_Task requirements:_ Consider the listing below. Extract exactly the lines from the line containing "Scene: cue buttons" to the line containing "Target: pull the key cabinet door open", both included.

_Records supplied:_
· · · · · · ·
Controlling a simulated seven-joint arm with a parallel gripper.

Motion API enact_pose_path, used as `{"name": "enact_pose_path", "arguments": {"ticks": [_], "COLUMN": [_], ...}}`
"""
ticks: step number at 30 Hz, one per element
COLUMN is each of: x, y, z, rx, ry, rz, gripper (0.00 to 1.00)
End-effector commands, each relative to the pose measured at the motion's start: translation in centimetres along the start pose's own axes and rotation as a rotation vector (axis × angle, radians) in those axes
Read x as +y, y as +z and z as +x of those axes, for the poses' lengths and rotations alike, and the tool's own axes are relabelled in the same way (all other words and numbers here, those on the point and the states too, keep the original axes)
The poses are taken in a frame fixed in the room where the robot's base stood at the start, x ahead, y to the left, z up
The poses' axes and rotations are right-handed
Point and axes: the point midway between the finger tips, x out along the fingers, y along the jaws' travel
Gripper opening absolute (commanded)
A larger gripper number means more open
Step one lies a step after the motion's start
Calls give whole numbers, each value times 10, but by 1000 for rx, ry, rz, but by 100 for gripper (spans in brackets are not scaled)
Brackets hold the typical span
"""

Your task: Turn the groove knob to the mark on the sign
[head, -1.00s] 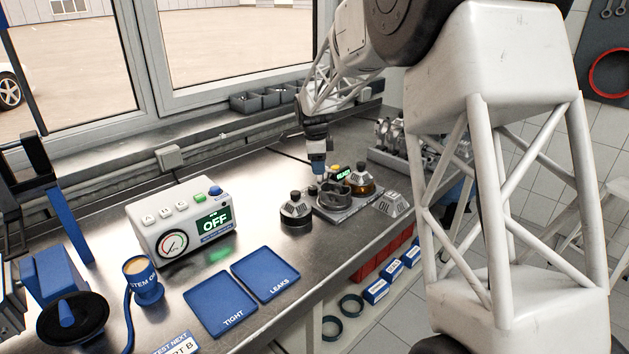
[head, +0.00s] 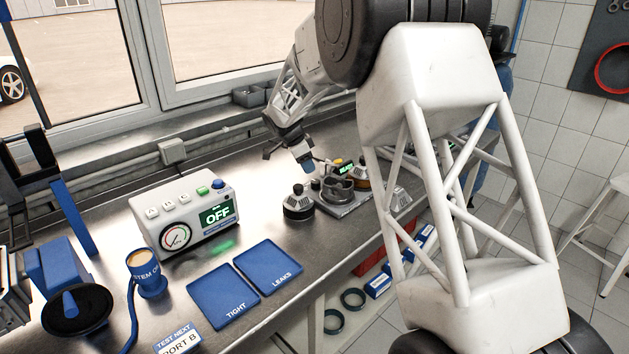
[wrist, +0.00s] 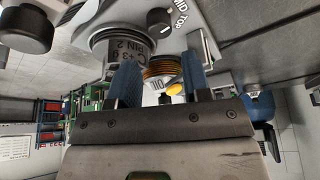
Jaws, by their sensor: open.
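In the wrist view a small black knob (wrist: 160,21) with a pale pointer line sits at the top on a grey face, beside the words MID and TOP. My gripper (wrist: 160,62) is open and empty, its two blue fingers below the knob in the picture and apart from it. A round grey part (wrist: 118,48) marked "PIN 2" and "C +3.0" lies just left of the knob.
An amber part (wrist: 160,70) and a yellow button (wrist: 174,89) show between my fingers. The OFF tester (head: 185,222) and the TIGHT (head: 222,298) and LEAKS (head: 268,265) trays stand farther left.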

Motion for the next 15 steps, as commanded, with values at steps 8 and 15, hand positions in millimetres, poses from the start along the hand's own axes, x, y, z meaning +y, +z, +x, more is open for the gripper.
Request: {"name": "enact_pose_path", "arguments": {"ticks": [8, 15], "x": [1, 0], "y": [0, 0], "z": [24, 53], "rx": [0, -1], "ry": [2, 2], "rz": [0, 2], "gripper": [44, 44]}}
· · · · · · ·
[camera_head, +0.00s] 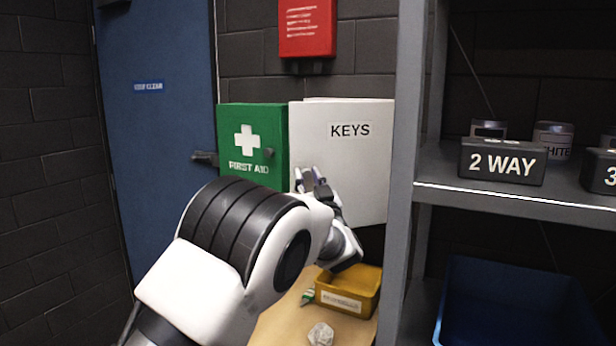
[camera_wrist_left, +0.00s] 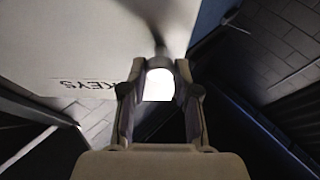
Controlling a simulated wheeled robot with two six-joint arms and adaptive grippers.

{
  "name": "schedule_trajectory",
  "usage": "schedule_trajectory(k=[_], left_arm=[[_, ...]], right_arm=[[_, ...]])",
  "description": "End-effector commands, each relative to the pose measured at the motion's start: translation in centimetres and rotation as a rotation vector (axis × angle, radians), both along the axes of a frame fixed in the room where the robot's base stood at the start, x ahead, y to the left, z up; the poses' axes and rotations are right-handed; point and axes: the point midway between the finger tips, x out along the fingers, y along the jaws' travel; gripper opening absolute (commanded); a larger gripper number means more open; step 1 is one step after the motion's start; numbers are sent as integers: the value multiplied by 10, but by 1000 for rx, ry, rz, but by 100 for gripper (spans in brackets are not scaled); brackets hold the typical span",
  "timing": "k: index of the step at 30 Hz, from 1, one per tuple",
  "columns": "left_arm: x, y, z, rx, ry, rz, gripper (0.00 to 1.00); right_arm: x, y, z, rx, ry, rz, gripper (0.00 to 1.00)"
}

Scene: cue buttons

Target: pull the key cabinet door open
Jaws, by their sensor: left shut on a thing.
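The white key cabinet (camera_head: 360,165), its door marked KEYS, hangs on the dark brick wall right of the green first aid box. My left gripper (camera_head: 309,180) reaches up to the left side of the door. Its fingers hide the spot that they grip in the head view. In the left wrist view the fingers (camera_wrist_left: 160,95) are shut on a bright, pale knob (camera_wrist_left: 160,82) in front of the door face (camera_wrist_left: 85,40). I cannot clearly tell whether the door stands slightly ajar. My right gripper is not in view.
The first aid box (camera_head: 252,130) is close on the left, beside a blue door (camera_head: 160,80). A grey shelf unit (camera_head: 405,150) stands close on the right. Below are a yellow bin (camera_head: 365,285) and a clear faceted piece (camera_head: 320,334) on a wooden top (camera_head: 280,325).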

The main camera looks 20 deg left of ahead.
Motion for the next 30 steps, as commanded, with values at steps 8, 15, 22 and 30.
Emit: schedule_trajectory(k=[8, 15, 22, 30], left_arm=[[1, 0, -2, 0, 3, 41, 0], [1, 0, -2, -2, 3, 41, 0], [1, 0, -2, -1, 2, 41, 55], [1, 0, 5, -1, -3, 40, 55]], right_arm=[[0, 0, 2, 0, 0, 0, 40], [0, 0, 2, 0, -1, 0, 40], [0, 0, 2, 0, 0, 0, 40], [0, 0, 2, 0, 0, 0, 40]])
· · · · · · ·
_Response to this task:_
Scene: cue buttons

Target: pull the key cabinet door open

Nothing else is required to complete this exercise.